The incentive is set at 5% of the applicable benchmark cost for capacity achieved above 10%, less than 15% of the installed base capacity, and 10% of the applicable benchmark cost for capacity achieved beyond 15%.
Implementation
Incentives will be calculated based on the incremental rooftop solar capacity installed by DISCOMs in their distribution area from the installed base capacity (as of the end of the previous financial year) within a 12-month timeline (financial year-wise, from April 1, 2024, to March 31, 2025, and so on for the duration of the program).
The incentive pattern is progressive, with higher rates for higher levels of achievement, as detailed below:
- For installed capacity achieved above 10% and up to 15% over the installed base capacity within a financial year, DISCOMs will receive an incentive of 5% of the applicable cost for the capacity achieved above 10% of the installed base capacity.
- For installed capacity achieved beyond 15% of the installed base capacity within one financial year, DISCOMs will receive an incentive of 5% of the applicable cost for the capacity achieved above 10% of the installed base capacity, plus an additional 10% of the applicable cost for the capacity achieved beyond 15% of the installed base capacity.
Incentives to DISCOMs will be available for the initial 18,000 MW of rooftop solar capacity added in the country after March 31, 2019. If DISCOMs achieve a higher capacity, leading to eligibility for the 10% higher incentive slab, the total incentives will be limited to the financial outlay available under the program, regardless of the total capacity achieved by any particular DISCOM. DISCOMs must upload details of the total rooftop solar capacity added within their jurisdiction on the National Portal to authenticate their claims for the incentive component.
Utilization of Funds
The total incentives to a DISCOM are untied funds, except for the following mandatory provisions:
- DISCOMs must create dedicated rooftop solar teams at their headquarters, circles, and division levels by hiring contractual manpower within the program or including rooftop solar-related services in the duties of outsourcing companies.
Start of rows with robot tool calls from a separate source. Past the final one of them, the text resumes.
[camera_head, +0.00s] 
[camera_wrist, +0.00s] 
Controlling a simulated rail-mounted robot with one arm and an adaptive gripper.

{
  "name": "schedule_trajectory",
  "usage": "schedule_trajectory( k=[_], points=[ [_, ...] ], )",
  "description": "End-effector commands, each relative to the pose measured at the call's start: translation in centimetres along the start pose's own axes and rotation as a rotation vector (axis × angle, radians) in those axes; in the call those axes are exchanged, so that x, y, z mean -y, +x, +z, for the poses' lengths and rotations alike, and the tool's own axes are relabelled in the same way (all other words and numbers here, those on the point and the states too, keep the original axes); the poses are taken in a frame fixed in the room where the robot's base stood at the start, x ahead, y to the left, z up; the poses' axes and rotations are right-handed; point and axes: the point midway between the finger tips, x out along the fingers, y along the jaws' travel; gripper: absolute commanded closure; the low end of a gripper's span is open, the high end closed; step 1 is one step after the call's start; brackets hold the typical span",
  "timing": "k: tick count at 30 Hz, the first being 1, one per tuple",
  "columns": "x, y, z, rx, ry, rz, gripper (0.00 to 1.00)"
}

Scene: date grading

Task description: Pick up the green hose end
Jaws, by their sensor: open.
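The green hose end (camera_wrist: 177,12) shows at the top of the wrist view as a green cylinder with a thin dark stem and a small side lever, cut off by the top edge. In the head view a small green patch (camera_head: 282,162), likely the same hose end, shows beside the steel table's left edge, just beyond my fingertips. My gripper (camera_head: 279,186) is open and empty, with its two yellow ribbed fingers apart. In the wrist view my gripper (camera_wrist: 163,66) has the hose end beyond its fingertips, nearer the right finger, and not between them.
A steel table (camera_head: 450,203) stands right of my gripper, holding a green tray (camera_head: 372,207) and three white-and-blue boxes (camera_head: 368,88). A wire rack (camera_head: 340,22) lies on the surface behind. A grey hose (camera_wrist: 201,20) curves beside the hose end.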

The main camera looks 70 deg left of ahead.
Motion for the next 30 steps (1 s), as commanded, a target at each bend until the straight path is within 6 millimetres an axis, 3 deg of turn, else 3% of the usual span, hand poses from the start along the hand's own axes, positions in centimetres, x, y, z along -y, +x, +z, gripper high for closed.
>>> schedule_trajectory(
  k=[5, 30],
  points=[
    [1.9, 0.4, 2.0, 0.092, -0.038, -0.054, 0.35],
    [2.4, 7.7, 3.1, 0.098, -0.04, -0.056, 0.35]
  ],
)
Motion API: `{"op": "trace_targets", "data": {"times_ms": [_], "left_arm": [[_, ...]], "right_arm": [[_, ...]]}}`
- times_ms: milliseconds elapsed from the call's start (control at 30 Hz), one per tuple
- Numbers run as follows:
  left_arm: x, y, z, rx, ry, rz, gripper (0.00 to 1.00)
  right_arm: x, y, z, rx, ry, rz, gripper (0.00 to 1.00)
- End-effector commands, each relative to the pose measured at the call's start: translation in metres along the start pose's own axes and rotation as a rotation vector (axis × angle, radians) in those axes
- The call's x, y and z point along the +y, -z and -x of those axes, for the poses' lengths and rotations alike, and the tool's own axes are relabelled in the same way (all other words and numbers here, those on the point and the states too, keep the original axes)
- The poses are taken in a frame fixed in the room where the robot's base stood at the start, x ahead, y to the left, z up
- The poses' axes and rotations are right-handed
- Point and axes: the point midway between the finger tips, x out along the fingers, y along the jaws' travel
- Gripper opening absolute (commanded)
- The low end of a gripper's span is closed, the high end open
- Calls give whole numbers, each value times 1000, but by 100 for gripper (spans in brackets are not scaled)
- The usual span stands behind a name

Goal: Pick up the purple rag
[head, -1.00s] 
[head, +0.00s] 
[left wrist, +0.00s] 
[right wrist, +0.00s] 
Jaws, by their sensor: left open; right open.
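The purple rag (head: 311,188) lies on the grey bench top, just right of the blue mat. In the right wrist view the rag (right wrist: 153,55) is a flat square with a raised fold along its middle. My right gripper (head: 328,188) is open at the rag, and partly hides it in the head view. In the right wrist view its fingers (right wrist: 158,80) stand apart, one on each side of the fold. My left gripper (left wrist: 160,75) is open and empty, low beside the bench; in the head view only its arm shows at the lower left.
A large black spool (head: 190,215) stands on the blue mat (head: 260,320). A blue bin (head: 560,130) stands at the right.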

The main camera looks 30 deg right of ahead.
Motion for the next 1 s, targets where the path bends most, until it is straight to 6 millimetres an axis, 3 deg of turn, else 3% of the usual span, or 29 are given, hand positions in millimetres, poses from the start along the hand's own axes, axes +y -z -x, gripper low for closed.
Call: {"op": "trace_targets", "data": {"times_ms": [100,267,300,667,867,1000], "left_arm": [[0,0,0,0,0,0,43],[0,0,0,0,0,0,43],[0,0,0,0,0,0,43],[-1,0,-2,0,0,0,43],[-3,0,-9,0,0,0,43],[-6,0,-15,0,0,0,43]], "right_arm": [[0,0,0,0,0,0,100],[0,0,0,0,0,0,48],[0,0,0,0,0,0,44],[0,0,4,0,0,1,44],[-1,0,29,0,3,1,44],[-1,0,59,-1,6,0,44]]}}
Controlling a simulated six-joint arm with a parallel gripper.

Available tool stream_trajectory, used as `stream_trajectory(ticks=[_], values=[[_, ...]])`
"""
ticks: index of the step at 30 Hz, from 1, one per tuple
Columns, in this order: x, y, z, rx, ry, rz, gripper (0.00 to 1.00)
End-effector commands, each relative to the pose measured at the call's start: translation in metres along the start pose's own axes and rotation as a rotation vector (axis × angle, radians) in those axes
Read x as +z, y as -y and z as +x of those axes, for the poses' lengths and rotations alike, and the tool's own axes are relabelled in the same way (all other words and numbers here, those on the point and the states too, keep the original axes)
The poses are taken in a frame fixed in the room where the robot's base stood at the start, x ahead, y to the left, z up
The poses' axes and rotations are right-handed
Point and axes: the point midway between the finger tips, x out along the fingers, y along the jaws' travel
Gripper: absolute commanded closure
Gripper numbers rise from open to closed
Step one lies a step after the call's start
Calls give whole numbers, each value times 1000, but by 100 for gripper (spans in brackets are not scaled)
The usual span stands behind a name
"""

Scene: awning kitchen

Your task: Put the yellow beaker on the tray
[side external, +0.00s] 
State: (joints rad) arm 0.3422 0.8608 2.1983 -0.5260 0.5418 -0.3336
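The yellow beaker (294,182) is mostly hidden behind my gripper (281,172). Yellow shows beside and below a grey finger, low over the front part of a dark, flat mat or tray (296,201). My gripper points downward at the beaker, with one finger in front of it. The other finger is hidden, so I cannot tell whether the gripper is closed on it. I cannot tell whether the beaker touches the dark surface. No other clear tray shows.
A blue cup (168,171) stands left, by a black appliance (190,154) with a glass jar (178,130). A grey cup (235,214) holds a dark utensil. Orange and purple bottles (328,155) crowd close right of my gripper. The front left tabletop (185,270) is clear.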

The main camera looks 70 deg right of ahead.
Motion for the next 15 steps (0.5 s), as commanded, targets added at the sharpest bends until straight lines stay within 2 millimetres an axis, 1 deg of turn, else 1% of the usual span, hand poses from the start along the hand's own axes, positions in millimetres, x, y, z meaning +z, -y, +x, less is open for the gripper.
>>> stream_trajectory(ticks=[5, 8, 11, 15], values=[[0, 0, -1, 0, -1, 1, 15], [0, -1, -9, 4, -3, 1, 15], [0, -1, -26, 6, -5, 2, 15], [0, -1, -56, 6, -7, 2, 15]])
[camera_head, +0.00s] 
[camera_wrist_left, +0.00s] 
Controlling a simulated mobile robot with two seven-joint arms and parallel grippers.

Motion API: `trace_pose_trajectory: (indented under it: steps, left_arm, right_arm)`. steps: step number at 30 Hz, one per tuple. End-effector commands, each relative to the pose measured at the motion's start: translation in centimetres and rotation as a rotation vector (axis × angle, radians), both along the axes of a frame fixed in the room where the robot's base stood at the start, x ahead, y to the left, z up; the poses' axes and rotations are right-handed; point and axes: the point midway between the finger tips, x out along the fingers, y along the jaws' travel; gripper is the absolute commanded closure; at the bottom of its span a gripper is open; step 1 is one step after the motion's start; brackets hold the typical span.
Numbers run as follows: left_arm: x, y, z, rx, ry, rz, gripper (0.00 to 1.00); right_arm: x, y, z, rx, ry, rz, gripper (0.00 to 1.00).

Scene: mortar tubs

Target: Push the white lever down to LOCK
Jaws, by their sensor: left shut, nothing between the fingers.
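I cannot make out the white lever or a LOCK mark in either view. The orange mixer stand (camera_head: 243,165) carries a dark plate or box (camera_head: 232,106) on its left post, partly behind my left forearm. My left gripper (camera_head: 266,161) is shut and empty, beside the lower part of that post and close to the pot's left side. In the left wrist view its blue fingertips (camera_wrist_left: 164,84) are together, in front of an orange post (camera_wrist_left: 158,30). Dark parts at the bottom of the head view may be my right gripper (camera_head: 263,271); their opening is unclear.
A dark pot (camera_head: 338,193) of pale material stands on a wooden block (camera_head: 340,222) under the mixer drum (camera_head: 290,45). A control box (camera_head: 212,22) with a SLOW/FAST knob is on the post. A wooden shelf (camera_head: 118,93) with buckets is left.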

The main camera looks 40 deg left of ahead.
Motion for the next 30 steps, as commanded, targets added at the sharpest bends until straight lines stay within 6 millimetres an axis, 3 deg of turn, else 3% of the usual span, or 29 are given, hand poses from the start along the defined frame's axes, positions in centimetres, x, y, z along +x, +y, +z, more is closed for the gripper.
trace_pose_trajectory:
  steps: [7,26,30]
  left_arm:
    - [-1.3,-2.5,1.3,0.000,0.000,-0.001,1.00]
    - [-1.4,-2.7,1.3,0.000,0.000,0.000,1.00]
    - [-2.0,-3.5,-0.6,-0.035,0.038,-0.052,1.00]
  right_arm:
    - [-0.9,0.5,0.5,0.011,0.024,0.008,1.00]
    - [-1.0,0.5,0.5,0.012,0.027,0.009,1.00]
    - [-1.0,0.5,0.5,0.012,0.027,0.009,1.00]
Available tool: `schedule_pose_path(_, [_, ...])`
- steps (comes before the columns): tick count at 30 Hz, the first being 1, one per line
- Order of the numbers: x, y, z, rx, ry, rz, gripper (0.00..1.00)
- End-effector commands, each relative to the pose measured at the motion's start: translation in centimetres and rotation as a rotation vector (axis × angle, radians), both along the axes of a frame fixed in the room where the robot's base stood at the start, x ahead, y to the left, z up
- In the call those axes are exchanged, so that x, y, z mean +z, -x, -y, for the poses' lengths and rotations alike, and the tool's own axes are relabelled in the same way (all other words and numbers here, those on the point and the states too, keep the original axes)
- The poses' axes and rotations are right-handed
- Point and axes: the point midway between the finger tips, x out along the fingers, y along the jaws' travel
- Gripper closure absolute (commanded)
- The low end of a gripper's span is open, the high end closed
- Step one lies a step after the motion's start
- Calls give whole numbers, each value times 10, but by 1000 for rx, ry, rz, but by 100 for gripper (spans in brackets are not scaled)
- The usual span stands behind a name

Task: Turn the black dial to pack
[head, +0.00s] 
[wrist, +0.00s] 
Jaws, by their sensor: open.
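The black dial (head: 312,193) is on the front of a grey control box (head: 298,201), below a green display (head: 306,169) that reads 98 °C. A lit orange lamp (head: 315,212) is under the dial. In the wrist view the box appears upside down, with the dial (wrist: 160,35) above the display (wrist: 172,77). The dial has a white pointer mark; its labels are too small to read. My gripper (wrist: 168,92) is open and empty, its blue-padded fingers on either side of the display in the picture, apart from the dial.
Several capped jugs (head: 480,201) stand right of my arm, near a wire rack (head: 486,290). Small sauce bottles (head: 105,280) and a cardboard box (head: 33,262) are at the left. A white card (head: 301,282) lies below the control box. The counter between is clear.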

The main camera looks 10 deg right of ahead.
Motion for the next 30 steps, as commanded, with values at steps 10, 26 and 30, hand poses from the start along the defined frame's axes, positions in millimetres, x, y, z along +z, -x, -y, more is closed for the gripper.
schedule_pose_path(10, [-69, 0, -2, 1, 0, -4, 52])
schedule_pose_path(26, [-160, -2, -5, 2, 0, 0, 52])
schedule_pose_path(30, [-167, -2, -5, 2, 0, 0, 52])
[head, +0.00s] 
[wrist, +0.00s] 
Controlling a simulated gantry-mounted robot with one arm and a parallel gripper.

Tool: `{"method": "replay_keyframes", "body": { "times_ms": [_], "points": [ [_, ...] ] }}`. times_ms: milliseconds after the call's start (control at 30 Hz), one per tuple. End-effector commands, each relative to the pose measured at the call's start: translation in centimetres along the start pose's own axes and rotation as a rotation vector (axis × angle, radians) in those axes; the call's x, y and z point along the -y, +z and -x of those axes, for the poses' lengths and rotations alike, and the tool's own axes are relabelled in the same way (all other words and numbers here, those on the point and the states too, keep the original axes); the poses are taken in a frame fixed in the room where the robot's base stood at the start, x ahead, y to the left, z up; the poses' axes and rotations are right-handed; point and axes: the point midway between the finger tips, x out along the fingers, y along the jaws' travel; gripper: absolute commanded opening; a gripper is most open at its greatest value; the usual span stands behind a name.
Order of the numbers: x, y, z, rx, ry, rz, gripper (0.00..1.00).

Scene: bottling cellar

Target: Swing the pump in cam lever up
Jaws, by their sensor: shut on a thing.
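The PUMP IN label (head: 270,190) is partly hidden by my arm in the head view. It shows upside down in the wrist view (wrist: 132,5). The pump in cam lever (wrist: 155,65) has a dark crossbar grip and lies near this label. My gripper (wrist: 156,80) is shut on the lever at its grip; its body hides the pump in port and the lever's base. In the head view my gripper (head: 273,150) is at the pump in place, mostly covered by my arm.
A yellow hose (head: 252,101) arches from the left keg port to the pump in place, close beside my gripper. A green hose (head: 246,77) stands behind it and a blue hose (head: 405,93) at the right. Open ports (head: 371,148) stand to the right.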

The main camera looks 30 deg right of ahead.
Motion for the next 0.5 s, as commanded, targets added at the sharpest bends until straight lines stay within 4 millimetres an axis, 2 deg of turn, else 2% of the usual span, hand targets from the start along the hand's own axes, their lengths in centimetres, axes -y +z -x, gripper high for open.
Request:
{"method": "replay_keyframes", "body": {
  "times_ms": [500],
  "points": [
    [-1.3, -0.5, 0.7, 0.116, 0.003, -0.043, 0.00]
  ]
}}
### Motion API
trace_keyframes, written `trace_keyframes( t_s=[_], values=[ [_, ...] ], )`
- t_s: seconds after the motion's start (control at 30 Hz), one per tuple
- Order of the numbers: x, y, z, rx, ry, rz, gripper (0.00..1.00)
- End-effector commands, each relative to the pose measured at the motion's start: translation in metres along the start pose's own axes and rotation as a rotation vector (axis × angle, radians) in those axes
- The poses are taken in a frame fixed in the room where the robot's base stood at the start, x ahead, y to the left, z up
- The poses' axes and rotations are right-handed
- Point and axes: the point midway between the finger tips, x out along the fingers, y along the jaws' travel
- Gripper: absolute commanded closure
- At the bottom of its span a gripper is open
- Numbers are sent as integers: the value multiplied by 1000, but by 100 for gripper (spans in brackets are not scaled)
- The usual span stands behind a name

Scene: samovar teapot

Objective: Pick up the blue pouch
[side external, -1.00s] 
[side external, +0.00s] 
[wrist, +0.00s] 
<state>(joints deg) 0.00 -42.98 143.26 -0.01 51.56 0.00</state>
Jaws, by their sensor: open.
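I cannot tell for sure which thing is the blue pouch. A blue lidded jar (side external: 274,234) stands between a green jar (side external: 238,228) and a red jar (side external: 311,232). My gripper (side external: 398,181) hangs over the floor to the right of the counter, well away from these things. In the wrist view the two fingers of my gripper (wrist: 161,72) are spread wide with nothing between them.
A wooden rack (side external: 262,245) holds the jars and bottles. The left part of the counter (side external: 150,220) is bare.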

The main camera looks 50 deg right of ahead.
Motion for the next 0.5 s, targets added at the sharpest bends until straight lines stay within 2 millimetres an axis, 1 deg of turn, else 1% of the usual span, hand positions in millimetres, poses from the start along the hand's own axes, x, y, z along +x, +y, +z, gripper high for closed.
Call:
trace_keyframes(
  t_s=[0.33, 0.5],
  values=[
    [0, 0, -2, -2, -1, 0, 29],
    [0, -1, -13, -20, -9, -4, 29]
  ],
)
These teams will handle vendor registration on the National Portal, ERP system upgrades, integration with national portals and dashboards, providing timely services to rooftop solar consumers, inspecting and monitoring rooftop solar plants, managing an online database of commissioned capacity, consumer awareness and publicity, ensuring net-meter availability, providing grid connectivity, and capacity building for officers and staff.
- DISCOMs must allocate 10% of the incentives received (up to ₹10 million (~$119,535)) for a rewards system for DISCOM officials and functionaries. The model rewards system framework in Annex 1 may be modified by the DISCOM as needed. The service charge program component may cover additional expenses if the incentives are insufficient.
- At least 50% of the incentives (up to ₹10 million (~$119,535) per division) must be dedicated to the division and sub-divisional level for administrative expenses, outsourcing services for rooftop solar activities, paying contractual/outsourced manpower primarily for rooftop solar activities, capacity building, organizing consumer-vendor-banker melas, IEC activities, grievance redressal, establishing meter testing benches, and improving the consumer experience for rooftop solar installations and related activities. Funds must not be double-accounted with other central programs like RDSS, IPDS, DDUGJY, or PMDP-2015, and an audited report must accompany the Fund Utilization Report.
- DISCOMs must submit a fund utilization plan adhering to the above clauses when claiming incentives. Expenses incurred after release must be recorded in the Fund Utilization Report with necessary receipts before submitting claims for the next financial year. Failure to submit the fund utilization plan, report, or adhere to these guidelines will result in claim rejection.
- No incentive amount remaining after utilization can be used as part of DISCOM’s balance sheet until all terms and conditions of utilization are met.
- Incentives proposed for specific expenditures above will not be included in the Tariff Determination & Tariff Rationalization process of the respective Electricity Regulatory Commission.
Release of Funds
DISCOMs must raise claims to the Ministry for fund release under this program component each financial year. Claims under GCRT Phase II will follow GCRT Phase II guidelines, while claims under PM Surya Ghar from 2024-25 onwards will follow current guidelines. The Ministry will process these claims and release funds accordingly.
Fund releases from 2025-26 onwards are subject to the submission of the Fund Utilization Report by the DISCOM, ensuring compliance with these guidelines.
DISCOMs will establish a quarterly ranking system for all divisions under its command and identify the top three performing subdivisions. The officials in charge of the subdivision will be awarded with an honorarium.
In June, MNRE issued the operational guidelines to implement the PM Surya Ghar: Muft Bijli Yojana for the component “Central Financial Assistance to residential consumers.”